(Short problem) Determine the number of lines in the data that include the word "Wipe", and write only that number.

Robot episode rows:
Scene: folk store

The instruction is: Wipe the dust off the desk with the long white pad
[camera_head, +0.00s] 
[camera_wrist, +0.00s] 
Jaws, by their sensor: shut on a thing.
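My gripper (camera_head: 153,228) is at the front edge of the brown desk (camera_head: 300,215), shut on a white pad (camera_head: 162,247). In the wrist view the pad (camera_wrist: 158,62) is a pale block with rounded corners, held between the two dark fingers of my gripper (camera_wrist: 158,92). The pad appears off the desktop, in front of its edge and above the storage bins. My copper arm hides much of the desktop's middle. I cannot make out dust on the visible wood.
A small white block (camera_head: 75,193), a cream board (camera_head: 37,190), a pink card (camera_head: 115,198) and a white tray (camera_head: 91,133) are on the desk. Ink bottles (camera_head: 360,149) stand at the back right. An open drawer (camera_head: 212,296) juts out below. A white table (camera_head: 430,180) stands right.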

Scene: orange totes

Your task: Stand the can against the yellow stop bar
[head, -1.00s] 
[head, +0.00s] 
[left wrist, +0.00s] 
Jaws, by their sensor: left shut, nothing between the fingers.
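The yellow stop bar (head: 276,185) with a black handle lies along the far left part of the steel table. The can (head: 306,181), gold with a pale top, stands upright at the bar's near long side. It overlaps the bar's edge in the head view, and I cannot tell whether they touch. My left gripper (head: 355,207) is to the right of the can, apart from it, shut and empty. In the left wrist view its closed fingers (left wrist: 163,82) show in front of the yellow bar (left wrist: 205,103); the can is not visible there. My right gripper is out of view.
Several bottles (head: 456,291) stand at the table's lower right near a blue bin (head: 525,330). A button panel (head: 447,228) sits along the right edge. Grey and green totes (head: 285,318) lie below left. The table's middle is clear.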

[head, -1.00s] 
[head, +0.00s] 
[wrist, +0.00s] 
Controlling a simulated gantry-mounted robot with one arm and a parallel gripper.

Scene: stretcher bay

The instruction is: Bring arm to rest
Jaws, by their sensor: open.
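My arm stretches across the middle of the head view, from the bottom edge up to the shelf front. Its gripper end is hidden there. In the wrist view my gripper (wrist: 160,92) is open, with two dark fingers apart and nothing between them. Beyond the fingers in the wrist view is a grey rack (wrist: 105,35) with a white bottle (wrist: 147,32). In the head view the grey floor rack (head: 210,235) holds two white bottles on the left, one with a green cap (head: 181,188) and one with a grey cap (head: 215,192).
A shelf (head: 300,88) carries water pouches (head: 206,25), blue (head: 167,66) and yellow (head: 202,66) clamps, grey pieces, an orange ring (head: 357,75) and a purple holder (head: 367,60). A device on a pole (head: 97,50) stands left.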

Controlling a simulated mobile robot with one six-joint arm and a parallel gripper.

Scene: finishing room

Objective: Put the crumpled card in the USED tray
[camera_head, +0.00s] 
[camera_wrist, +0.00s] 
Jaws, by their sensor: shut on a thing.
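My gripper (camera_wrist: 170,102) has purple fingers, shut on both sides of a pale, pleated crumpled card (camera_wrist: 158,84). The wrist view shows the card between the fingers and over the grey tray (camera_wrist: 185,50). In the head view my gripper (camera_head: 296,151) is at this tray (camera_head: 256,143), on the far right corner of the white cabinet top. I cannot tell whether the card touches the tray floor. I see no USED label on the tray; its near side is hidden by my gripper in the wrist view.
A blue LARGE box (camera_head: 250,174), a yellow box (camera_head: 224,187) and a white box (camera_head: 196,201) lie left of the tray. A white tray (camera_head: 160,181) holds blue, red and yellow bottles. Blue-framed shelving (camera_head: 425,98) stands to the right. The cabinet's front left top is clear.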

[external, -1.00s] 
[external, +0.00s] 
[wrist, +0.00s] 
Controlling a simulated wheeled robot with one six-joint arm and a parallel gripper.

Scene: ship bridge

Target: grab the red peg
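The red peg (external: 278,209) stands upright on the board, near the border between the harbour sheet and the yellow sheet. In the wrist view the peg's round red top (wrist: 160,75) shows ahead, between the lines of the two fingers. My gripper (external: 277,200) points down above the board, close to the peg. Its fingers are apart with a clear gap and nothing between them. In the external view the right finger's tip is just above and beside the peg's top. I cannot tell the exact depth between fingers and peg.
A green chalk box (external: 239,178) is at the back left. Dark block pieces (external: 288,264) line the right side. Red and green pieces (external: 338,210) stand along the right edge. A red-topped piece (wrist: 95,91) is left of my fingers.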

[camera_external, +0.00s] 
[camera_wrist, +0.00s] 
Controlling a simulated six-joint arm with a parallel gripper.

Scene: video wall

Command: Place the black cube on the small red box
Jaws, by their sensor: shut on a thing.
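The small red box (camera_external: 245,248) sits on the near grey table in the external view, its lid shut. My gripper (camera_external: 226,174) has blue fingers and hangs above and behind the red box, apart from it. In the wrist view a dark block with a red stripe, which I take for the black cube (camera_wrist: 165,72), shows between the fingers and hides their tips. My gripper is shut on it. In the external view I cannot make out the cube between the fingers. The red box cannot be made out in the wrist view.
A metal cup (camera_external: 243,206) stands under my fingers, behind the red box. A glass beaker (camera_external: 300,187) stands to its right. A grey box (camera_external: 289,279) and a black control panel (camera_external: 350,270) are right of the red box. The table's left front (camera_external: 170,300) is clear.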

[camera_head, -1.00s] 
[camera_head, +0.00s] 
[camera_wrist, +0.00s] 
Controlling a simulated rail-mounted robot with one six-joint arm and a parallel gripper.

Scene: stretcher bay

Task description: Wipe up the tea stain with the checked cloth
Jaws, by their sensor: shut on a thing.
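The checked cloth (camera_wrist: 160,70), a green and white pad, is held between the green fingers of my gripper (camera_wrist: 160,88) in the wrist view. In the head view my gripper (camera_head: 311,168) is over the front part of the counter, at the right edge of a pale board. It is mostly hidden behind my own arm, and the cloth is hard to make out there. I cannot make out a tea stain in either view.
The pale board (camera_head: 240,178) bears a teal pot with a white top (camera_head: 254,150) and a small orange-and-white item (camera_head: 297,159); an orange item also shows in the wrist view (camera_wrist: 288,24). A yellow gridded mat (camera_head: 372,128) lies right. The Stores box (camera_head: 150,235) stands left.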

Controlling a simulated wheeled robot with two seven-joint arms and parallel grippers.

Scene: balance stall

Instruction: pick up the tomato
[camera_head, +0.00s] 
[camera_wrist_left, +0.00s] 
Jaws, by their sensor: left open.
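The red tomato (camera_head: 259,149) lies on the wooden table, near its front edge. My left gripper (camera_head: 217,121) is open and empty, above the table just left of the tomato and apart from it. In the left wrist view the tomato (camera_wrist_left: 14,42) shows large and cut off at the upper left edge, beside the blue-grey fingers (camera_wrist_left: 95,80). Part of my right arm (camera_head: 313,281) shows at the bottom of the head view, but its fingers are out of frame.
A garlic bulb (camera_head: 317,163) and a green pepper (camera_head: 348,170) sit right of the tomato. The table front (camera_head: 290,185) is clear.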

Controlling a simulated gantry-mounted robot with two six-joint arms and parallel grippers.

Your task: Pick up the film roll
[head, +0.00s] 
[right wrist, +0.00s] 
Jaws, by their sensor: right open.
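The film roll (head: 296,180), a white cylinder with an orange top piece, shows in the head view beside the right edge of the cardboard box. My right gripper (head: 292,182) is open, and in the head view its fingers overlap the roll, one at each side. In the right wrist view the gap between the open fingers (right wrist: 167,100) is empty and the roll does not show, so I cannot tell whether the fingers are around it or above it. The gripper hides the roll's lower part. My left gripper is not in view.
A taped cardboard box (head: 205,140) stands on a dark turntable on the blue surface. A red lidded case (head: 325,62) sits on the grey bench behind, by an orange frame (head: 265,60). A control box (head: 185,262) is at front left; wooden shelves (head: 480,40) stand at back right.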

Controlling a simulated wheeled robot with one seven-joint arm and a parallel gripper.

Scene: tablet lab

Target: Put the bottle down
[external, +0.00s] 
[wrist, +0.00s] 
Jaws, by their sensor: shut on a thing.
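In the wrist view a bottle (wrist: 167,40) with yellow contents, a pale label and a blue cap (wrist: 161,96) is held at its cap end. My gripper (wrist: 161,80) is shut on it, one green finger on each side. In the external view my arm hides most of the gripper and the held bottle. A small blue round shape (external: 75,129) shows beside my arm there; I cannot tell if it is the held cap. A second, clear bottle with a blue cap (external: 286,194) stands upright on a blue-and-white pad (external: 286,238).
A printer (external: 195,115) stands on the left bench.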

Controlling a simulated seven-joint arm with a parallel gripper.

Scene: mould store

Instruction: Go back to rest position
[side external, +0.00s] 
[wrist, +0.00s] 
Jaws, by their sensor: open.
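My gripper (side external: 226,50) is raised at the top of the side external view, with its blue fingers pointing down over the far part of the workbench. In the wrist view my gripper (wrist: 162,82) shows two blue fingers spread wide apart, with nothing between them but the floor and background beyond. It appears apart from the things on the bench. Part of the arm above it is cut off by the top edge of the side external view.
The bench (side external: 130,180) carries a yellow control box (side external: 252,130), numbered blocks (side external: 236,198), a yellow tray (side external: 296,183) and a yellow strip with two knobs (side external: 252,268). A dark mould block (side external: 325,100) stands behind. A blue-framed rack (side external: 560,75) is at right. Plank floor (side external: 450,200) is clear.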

(Reply) 2